## [GIVEN REQUEST]
Reproduce, word for word, the span of lines starting at the line holding "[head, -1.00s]" and ending at the line holding "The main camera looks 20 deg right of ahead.". Omit every picture.

START EXTRACTED INFORMATION

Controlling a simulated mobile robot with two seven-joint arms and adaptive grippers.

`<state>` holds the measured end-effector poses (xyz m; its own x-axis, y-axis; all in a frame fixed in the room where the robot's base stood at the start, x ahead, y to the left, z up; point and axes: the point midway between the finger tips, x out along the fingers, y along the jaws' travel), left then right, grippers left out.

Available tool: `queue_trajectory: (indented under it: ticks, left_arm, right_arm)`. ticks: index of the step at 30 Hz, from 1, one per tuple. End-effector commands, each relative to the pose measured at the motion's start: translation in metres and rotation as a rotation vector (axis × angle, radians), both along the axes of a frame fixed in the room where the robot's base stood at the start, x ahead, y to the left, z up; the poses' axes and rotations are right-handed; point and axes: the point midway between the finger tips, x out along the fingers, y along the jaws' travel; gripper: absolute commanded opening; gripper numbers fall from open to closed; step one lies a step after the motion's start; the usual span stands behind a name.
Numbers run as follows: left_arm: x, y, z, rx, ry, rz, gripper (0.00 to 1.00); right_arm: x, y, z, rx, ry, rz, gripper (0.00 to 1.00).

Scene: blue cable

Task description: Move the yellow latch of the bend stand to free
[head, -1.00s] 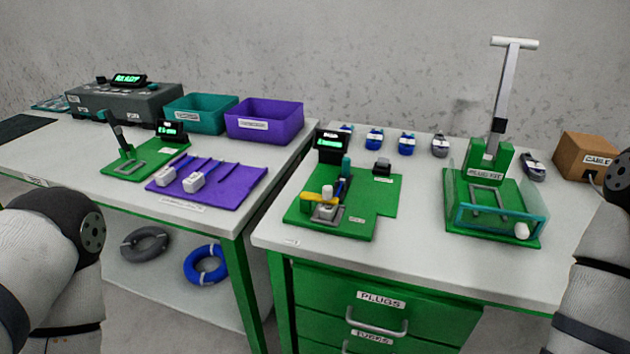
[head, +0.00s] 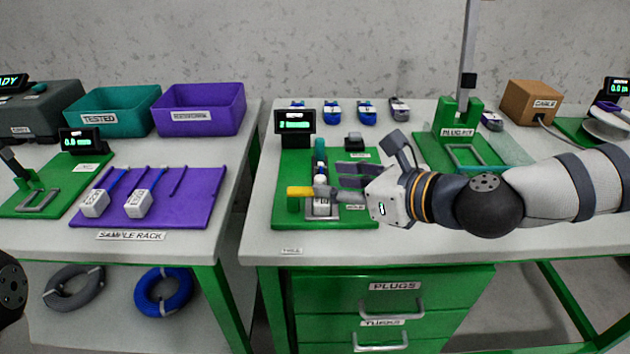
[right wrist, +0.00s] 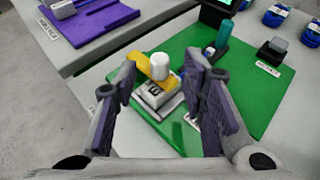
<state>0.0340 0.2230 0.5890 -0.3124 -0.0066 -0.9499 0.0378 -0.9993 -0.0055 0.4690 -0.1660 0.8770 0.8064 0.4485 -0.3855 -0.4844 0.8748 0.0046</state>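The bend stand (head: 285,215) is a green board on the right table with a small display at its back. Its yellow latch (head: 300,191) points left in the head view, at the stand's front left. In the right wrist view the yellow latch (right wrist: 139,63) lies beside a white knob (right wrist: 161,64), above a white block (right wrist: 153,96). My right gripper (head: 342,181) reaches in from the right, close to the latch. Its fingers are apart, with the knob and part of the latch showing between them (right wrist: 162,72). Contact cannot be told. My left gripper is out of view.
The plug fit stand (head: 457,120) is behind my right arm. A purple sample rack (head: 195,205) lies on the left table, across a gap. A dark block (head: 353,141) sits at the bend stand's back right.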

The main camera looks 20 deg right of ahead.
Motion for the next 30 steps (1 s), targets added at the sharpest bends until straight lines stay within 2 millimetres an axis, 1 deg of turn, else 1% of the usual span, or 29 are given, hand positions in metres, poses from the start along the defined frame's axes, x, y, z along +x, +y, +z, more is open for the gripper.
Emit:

END EXTRACTED INFORMATION
START EXTRACTED INFORMATION

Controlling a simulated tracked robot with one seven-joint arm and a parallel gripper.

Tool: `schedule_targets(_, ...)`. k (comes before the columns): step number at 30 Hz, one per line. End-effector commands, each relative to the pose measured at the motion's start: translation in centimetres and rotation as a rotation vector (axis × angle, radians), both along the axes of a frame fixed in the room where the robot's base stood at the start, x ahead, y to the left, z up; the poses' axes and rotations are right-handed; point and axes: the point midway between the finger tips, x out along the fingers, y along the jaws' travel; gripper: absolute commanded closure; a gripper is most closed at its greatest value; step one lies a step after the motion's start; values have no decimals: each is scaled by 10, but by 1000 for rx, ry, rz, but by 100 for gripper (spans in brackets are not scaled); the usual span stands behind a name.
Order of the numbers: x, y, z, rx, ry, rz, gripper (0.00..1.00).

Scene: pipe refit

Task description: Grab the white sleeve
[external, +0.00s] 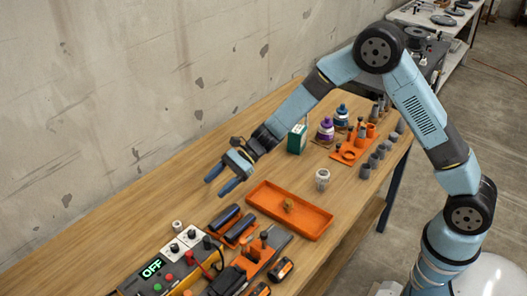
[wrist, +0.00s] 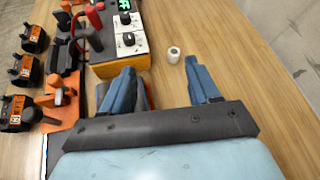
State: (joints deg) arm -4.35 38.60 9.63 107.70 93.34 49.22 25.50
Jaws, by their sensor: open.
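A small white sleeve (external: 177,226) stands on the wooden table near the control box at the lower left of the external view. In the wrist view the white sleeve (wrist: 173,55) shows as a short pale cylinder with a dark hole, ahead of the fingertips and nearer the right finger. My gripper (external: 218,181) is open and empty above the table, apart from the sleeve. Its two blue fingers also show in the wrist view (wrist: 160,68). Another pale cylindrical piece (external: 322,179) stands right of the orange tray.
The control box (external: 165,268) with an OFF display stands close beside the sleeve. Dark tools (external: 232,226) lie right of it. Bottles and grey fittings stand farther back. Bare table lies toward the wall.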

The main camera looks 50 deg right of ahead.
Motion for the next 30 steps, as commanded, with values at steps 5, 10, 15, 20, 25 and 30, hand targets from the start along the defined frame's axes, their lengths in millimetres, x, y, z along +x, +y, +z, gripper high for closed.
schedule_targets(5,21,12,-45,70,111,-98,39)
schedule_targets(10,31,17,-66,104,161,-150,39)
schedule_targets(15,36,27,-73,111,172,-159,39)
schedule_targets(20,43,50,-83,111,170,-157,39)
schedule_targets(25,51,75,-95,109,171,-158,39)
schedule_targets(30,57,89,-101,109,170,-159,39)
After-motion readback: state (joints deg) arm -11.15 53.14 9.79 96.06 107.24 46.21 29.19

END EXTRACTED INFORMATION

## [EXERCISE ANSWER]
[head, -1.00s] 
[head, +0.00s] 
[right wrist, +0.00s] 
<state>0.0340 0.2230 0.5890 -0.3124 -0.0066 -0.9499 0.0378 -0.9993 -0.0055 0.4690 -0.1660 0.8770 0.8064 0.4485 -0.3855 -0.4844 0.8748 0.0046</state>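The bend stand (head: 285,215) is a green board on the right table with a small display at its back. Its yellow latch (head: 300,191) points left in the head view, at the stand's front left. In the right wrist view the yellow latch (right wrist: 139,63) lies beside a white knob (right wrist: 161,64), above a white block (right wrist: 153,96). My right gripper (head: 342,181) reaches in from the right, close to the latch. Its fingers are apart, with the knob and part of the latch showing between them (right wrist: 162,72). Contact cannot be told. My left gripper is out of view.
The plug fit stand (head: 457,120) is behind my right arm. A purple sample rack (head: 195,205) lies on the left table, across a gap. A dark block (head: 353,141) sits at the bend stand's back right.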

The main camera looks 20 deg right of ahead.

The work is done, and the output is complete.